Items:
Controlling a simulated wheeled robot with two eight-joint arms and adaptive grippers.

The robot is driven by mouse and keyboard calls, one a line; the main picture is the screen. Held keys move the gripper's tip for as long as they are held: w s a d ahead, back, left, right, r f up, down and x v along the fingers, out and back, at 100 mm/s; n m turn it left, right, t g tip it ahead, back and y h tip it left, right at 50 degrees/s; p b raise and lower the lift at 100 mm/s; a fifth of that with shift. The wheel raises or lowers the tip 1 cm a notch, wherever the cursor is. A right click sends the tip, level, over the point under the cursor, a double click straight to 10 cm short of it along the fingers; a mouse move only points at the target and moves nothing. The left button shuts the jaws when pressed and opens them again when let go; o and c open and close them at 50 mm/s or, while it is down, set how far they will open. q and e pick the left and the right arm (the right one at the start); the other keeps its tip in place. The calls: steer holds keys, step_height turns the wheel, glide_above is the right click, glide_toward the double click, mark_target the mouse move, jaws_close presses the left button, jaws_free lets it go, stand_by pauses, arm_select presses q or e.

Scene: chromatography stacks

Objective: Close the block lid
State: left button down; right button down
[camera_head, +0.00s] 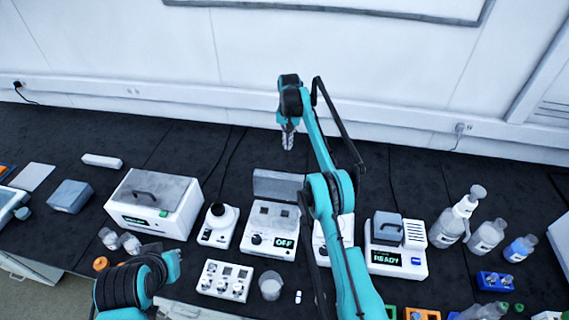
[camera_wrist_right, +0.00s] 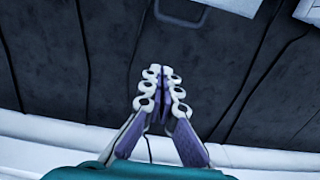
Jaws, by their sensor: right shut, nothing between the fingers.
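The block heater (camera_head: 270,232) is a white unit with a display reading OFF and two grey wells on top, in the middle of the bench. Its grey lid (camera_head: 278,186) stands open, raised at the back edge of the unit. My right gripper (camera_head: 288,140) is shut and empty, beyond the lid on the wall side and apart from it. In the right wrist view the shut fingers (camera_wrist_right: 160,100) point toward the lid's edge (camera_wrist_right: 180,12) at the top. Part of my left arm shows at lower left, but its gripper is not in view.
A white box with a grey handled lid (camera_head: 155,202) and a round-topped device (camera_head: 217,225) stand to the left. A unit reading READY (camera_head: 395,250) and several bottles stand to the right. My right arm partly covers another white device. Dark bench behind the lid is clear except for cables.

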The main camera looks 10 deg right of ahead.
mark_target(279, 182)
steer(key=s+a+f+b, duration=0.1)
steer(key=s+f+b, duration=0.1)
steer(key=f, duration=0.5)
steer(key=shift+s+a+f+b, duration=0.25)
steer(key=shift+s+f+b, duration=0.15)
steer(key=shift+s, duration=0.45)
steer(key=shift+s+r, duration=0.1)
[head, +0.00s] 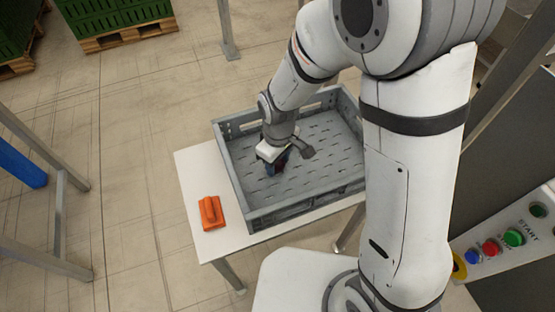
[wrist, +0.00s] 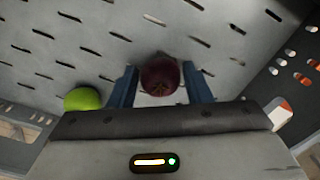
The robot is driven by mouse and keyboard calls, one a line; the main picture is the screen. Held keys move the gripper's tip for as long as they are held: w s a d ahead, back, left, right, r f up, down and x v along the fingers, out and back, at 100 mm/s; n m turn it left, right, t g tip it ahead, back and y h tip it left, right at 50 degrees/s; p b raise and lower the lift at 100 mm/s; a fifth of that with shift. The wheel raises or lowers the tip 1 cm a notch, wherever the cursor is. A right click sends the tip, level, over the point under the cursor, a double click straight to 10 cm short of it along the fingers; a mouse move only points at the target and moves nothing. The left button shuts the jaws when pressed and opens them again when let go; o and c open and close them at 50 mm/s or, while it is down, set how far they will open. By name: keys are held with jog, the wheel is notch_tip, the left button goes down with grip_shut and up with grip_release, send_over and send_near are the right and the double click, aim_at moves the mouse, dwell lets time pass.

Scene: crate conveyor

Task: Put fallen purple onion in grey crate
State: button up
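The grey crate (head: 297,207) stands on a white table, and my gripper (head: 274,168) is down inside it, over the slotted floor. In the wrist view, the dark purple onion (wrist: 160,76) sits between the two blue fingers of my gripper (wrist: 161,84). Both fingers appear to touch its sides, so the gripper looks shut on it. The crate floor (wrist: 90,50) lies behind the onion; I cannot tell whether the onion touches it. In the head view the onion is mostly hidden by the gripper, with only a dark reddish patch showing.
A yellow-green round item (wrist: 83,98) shows left of the fingers in the wrist view. An orange object (head: 210,212) lies on the white table (head: 195,180) left of the crate. A button panel (head: 500,245) is at the right. Green crates on pallets (head: 125,38) stand far left.

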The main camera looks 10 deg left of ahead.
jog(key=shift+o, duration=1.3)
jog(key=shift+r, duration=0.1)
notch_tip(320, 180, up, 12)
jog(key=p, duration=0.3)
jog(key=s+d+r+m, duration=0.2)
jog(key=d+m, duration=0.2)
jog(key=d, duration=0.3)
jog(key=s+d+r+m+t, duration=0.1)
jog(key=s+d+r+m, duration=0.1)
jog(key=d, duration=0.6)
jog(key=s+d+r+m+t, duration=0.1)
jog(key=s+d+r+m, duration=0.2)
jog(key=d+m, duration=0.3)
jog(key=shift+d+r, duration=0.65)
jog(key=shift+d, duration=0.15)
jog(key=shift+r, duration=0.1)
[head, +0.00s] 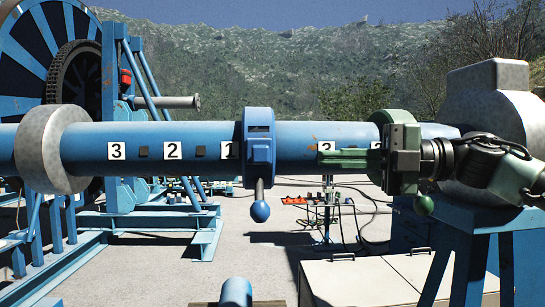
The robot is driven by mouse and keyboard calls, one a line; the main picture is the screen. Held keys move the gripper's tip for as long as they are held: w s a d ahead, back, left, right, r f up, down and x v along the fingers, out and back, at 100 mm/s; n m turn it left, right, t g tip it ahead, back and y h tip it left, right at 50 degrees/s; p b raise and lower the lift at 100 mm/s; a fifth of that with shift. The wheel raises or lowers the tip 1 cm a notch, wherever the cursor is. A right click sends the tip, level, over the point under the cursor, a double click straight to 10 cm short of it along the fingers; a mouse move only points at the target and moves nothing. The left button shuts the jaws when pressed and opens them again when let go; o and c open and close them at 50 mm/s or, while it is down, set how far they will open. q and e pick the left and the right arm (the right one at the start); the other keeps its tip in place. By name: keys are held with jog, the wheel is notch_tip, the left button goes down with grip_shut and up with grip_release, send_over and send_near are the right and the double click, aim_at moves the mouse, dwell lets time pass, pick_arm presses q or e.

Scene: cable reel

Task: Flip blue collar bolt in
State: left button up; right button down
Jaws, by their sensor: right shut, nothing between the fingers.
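The blue collar (258,140) sits around the blue horizontal shaft (300,138), left of number 2 on the right-hand scale. Its bolt (260,208) hangs straight down from the collar and ends in a blue ball. My right gripper (322,158) comes in from the right in front of the shaft. Its green fingers are shut, empty and point left toward the blue collar, with a clear gap between. My left gripper is not in view.
A green collar (380,118) is partly hidden behind my right gripper; a green ball (424,205) hangs below. Grey round end pieces (47,150) flank the shaft. A blue reel frame stands left, light boxes (365,280) lie below. Space around the hanging blue ball looks free.

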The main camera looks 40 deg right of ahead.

Your task: Restate the listing above word for word, and skip the pictures.

Exercise solution:
Controlling a simulated wheeled robot with two eight-joint arms and adaptive grippers.

The robot is driven by mouse and keyboard calls, one a line; the main picture is the screen. Held keys move the gripper's tip for as long as they are held: w s a d ahead, back, left, right, r f up, down and x v along the fingers, out and back, at 100 mm/s; n m turn it left, right, t g tip it ahead, back and y h tip it left, right at 50 degrees/s; p b raise and lower the lift at 100 mm/s; a fifth of that with shift. The wheel raises or lowers the tip 1 cm a notch, wherever the cursor is. A right click sends the tip, level, over the point under the cursor, a double click straight to 10 cm short of it along the fingers; a mouse move only points at the target and moves nothing. The left button shuts the jaws when pressed and opens them again when let go; o and c open and close them at 50 mm/s or, while it is down, set how far they will open. q and e pick the left and the right arm (the right one at the start); the other keeps its tip in place. The calls: steer holds keys, step_height turns the wheel, glide_above is the right click, glide_toward the double click, mark_target the mouse move, jaws_close presses the left button, jaws_free lets it go, stand_by pauses, arm_select presses q or e.

Scene: chromatography stacks

Objective: Close the block lid
State: left button down; right button down
[camera_head, +0.00s] 
[camera_wrist_right, +0.00s] 
Jaws, by their sensor: right shut, nothing between the fingers.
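The block heater (camera_head: 270,232) is a white unit with a display reading OFF and two grey wells on top, in the middle of the bench. Its grey lid (camera_head: 278,186) stands open, raised at the back edge of the unit. My right gripper (camera_head: 288,140) is shut and empty, beyond the lid on the wall side and apart from it. In the right wrist view the shut fingers (camera_wrist_right: 160,100) point toward the lid's edge (camera_wrist_right: 180,12) at the top. Part of my left arm shows at lower left, but its gripper is not in view.
A white box with a grey handled lid (camera_head: 155,202) and a round-topped device (camera_head: 217,225) stand to the left. A unit reading READY (camera_head: 395,250) and several bottles stand to the right. My right arm partly covers another white device. Dark bench behind the lid is clear except for cables.

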The main camera looks 10 deg right of ahead.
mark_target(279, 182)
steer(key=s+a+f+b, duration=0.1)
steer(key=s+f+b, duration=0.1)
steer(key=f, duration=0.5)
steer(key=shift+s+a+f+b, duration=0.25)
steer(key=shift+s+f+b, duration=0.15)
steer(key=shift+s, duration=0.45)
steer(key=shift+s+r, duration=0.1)
[head, +0.00s] 
[wrist, +0.00s] 
The robot is driven by mouse and keyboard calls, one a line; the main picture is the screen. Held keys move the gripper's tip for as long as they are held: w s a d ahead, back, left, right, r f up, down and x v along the fingers, out and back, at 100 mm/s; n m turn it left, right, t g tip it ahead, back and y h tip it left, right at 50 degrees/s; p b raise and lower the lift at 100 mm/s; a fifth of that with shift. The wheel raises or lowers the tip 1 cm a notch, wherever the cursor is. A right click sends the tip, level, over the point under the cursor, a double click straight to 10 cm short of it along the fingers; a mouse move only points at the target and moves nothing. The left button shuts the jaws when pressed and opens them again when let go; o and c open and close them at 50 mm/s or, while it is down, set how far they will open. By name: keys are held with jog, the wheel is notch_tip, the left button goes down with grip_shut and up with grip_release, send_over and send_near are the right and the double click, aim_at moves the mouse, dwell lets time pass.

Scene: crate conveyor

Task: Put fallen purple onion in grey crate
State: button up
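The grey crate (head: 297,207) stands on a white table, and my gripper (head: 274,168) is down inside it, over the slotted floor. In the wrist view, the dark purple onion (wrist: 160,76) sits between the two blue fingers of my gripper (wrist: 161,84). Both fingers appear to touch its sides, so the gripper looks shut on it. The crate floor (wrist: 90,50) lies behind the onion; I cannot tell whether the onion touches it. In the head view the onion is mostly hidden by the gripper, with only a dark reddish patch showing.
A yellow-green round item (wrist: 83,98) shows left of the fingers in the wrist view. An orange object (head: 210,212) lies on the white table (head: 195,180) left of the crate. A button panel (head: 500,245) is at the right. Green crates on pallets (head: 125,38) stand far left.

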The main camera looks 10 deg left of ahead.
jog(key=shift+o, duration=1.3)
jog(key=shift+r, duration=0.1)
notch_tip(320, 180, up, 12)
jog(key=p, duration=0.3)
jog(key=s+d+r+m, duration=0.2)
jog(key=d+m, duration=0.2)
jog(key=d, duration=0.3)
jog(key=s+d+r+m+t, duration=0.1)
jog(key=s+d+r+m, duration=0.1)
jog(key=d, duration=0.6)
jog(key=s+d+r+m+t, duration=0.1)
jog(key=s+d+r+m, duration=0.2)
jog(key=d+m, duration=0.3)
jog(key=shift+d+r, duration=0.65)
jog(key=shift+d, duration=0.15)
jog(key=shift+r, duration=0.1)
[head, +0.00s] 
The robot is driven by mouse and keyboard calls, one a line; the main picture is the screen. Held keys move the gripper's tip for as long as they are held: w s a d ahead, back, left, right, r f up, down and x v along the fingers, out and back, at 100 mm/s; n m turn it left, right, t g tip it ahead, back and y h tip it left, right at 50 degrees/s; p b raise and lower the lift at 100 mm/s; a fifth of that with shift. The wheel raises or lowers the tip 1 cm a notch, wherever the cursor is. A right click sends the tip, level, over the point under the cursor, a double click straight to 10 cm short of it along the fingers; a mouse move only points at the target and moves nothing. The left button shuts the jaws when pressed and opens them again when let go; o and c open and close them at 50 mm/s or, while it is down, set how far they will open. q and e pick the left and the right arm (the right one at the start); the other keeps its tip in place. By name: keys are held with jog, the wheel is notch_tip, the left button goes down with grip_shut and up with grip_release, send_over and send_near are the right and the double click, aim_at moves the mouse, dwell lets time pass, pick_arm presses q or e.

Scene: cable reel

Task: Flip blue collar bolt in
State: left button up; right button down
Jaws, by their sensor: right shut, nothing between the fingers.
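The blue collar (258,140) sits around the blue horizontal shaft (300,138), left of number 2 on the right-hand scale. Its bolt (260,208) hangs straight down from the collar and ends in a blue ball. My right gripper (322,158) comes in from the right in front of the shaft. Its green fingers are shut, empty and point left toward the blue collar, with a clear gap between. My left gripper is not in view.
A green collar (380,118) is partly hidden behind my right gripper; a green ball (424,205) hangs below. Grey round end pieces (47,150) flank the shaft. A blue reel frame stands left, light boxes (365,280) lie below. Space around the hanging blue ball looks free.

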The main camera looks 40 deg right of ahead.

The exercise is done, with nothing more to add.